> [The request] Omit the pictures, please, and give each record below again exactly.

[Saved data entries]
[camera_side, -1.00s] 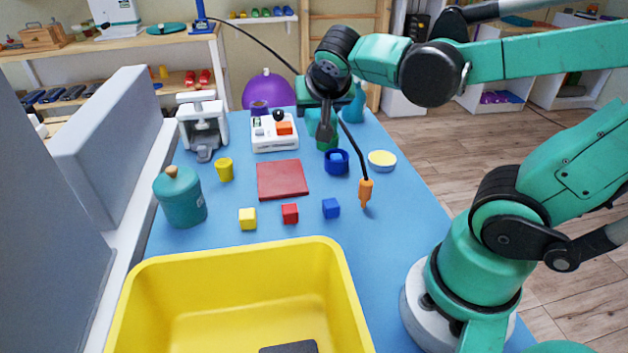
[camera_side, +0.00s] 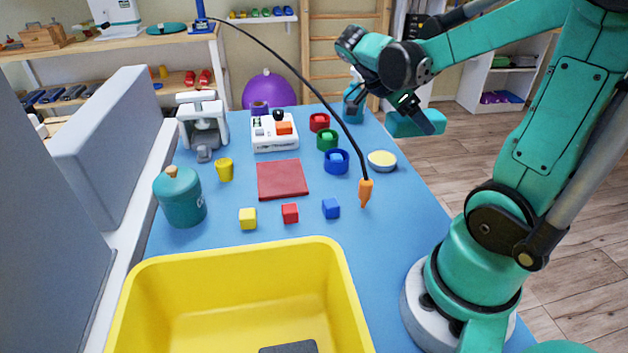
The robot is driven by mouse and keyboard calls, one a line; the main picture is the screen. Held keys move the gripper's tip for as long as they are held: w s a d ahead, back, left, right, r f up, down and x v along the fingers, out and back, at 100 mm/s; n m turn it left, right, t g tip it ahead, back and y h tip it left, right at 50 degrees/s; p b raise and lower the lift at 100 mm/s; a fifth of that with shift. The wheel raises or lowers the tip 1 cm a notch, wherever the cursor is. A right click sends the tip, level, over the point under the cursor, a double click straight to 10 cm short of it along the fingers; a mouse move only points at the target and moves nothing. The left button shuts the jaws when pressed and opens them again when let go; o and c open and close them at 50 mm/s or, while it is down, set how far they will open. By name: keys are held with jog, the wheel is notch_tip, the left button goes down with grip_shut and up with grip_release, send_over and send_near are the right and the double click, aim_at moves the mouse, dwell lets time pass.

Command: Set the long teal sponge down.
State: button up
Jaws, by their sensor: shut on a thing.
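The long teal sponge (camera_side: 402,125) is a block held in the air, lying roughly level, at the right of the table's far part. In the picture it appears past the right edge of the blue table top, against the wooden floor. My gripper (camera_side: 422,113) points down and to the right, with its dark fingers shut on the sponge. One finger crosses the front of the sponge; the other is largely hidden. The sponge's exact height cannot be told.
The blue table top (camera_side: 395,226) holds a red mat (camera_side: 282,180), several small cubes and cups, a pale yellow dish (camera_side: 382,161) and a teal jar (camera_side: 180,197). A yellow bin (camera_side: 340,287) stands in front. An orange-tipped cable (camera_side: 366,190) hangs over the table.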

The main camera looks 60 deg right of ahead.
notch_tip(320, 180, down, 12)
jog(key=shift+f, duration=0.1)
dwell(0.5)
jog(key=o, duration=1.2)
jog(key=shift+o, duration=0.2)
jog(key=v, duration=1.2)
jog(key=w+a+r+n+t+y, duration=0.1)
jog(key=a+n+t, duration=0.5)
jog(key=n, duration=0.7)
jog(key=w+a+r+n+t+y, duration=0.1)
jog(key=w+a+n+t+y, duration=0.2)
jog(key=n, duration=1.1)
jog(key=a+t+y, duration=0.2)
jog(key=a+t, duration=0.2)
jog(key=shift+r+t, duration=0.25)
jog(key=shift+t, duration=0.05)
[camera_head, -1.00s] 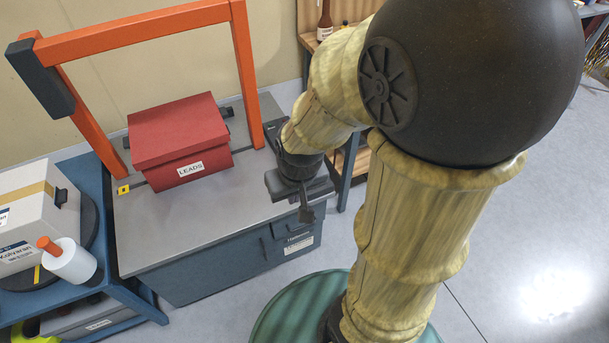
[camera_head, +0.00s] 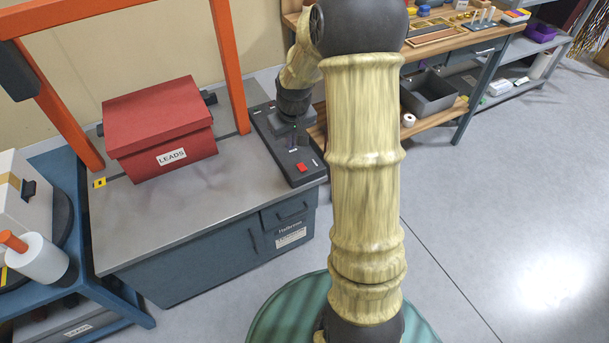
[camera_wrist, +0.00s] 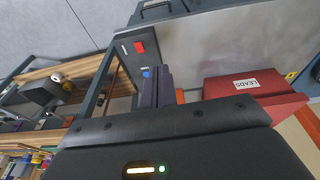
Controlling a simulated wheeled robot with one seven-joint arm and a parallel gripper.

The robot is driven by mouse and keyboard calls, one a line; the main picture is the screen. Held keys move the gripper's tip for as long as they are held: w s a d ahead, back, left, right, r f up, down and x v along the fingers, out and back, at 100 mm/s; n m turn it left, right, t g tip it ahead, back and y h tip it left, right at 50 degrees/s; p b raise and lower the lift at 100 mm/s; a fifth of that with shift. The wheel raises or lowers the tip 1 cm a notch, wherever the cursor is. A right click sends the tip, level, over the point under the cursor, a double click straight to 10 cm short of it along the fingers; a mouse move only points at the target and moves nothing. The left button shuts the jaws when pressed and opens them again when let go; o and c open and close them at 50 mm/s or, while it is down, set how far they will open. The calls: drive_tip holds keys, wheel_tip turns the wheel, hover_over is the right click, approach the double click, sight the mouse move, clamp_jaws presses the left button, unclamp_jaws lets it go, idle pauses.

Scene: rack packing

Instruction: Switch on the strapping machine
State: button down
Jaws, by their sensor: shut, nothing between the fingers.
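The strapping machine has a grey top (camera_head: 215,205), a blue cabinet and an orange arch (camera_head: 230,60). Its dark control panel (camera_head: 277,150) lies along the right edge of the top. A red rocker-like switch (camera_head: 302,168) sits at the panel's near end; it also shows in the wrist view (camera_wrist: 139,47). A blue button (camera_wrist: 146,72) shows in the wrist view, close to my fingertips. My gripper (camera_head: 294,138) is shut and empty, pointing down over the panel beyond the red switch. I cannot tell whether the fingertips touch the panel.
A red box (camera_head: 158,125) labelled LEADS stands on the machine top under the arch. A blue table (camera_head: 90,235) with a white box and a white bottle-like thing is at left. A wooden workbench (camera_head: 470,45) stands behind at right. The floor at right is clear.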

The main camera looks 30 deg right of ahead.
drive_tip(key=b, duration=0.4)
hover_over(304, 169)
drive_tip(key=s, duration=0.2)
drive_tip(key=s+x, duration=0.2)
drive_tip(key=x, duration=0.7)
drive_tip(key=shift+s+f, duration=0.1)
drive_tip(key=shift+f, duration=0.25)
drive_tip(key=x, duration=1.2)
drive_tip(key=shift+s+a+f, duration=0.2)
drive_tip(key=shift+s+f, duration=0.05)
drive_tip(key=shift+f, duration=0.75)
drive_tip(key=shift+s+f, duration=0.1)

> [Answer to this exercise]
[camera_side, -1.00s] 
[camera_side, +0.00s] 
The robot is driven by mouse and keyboard calls, one a line; the main picture is the screen. Held keys move the gripper's tip for as long as they are held: w s a d ahead, back, left, right, r f up, down and x v along the fingers, out and back, at 100 mm/s; n m turn it left, right, t g tip it ahead, back and y h tip it left, right at 50 degrees/s; p b raise and lower the lift at 100 mm/s; a fifth of that with shift. The wheel raises or lowers the tip 1 cm a notch, wherever the cursor is. A right click sends the tip, level, over the point under the cursor, a double click straight to 10 cm short of it along the fingers; a mouse move only points at the target and moves nothing. The left button shuts the jaws when pressed and opens them again when let go; o and c open and close them at 50 mm/s or, while it is down, set how far they will open. By name: keys are held with jog, the wheel is notch_tip, the left button goes down with grip_shut and up with grip_release, send_over and send_near are the right and the double click, aim_at moves the mouse, dwell lets time pass.

Command: Set the long teal sponge down.
State: button up
Jaws, by their sensor: shut on a thing.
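The long teal sponge (camera_side: 402,125) is a block held in the air, lying roughly level, at the right of the table's far part. In the picture it appears past the right edge of the blue table top, against the wooden floor. My gripper (camera_side: 422,113) points down and to the right, with its dark fingers shut on the sponge. One finger crosses the front of the sponge; the other is largely hidden. The sponge's exact height cannot be told.
The blue table top (camera_side: 395,226) holds a red mat (camera_side: 282,180), several small cubes and cups, a pale yellow dish (camera_side: 382,161) and a teal jar (camera_side: 180,197). A yellow bin (camera_side: 340,287) stands in front. An orange-tipped cable (camera_side: 366,190) hangs over the table.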

The main camera looks 60 deg right of ahead.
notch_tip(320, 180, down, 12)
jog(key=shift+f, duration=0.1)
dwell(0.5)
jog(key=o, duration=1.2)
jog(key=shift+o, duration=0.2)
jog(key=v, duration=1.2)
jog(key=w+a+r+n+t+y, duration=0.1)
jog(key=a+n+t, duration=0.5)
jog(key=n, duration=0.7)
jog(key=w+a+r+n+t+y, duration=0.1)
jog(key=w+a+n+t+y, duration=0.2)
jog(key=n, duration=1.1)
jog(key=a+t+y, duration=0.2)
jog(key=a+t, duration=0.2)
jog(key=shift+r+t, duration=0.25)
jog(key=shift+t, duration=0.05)
[camera_head, -1.00s] 
[camera_head, +0.00s] 
[camera_wrist, +0.00s] 
Controlling a simulated wheeled robot with one seven-joint arm and a parallel gripper.

The robot is driven by mouse and keyboard calls, one a line; the main picture is the screen. Held keys move the gripper's tip for as long as they are held: w s a d ahead, back, left, right, r f up, down and x v along the fingers, out and back, at 100 mm/s; n m turn it left, right, t g tip it ahead, back and y h tip it left, right at 50 degrees/s; p b raise and lower the lift at 100 mm/s; a fifth of that with shift. The wheel raises or lowers the tip 1 cm a notch, wherever the cursor is. A right click sends the tip, level, over the point under the cursor, a double click straight to 10 cm short of it along the fingers; a mouse move only points at the target and moves nothing. The left button shuts the jaws when pressed and opens them again when let go; o and c open and close them at 50 mm/s or, while it is down, set how far they will open. The calls: drive_tip holds keys, wheel_tip turns the wheel, hover_over is the right click, approach the double click, sight the mouse move, clamp_jaws presses the left button, unclamp_jaws lets it go, idle pauses.

Scene: rack packing

Instruction: Switch on the strapping machine
State: button down
Jaws, by their sensor: shut, nothing between the fingers.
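The strapping machine has a grey top (camera_head: 215,205), a blue cabinet and an orange arch (camera_head: 230,60). Its dark control panel (camera_head: 277,150) lies along the right edge of the top. A red rocker-like switch (camera_head: 302,168) sits at the panel's near end; it also shows in the wrist view (camera_wrist: 139,47). A blue button (camera_wrist: 146,72) shows in the wrist view, close to my fingertips. My gripper (camera_head: 294,138) is shut and empty, pointing down over the panel beyond the red switch. I cannot tell whether the fingertips touch the panel.
A red box (camera_head: 158,125) labelled LEADS stands on the machine top under the arch. A blue table (camera_head: 90,235) with a white box and a white bottle-like thing is at left. A wooden workbench (camera_head: 470,45) stands behind at right. The floor at right is clear.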

The main camera looks 30 deg right of ahead.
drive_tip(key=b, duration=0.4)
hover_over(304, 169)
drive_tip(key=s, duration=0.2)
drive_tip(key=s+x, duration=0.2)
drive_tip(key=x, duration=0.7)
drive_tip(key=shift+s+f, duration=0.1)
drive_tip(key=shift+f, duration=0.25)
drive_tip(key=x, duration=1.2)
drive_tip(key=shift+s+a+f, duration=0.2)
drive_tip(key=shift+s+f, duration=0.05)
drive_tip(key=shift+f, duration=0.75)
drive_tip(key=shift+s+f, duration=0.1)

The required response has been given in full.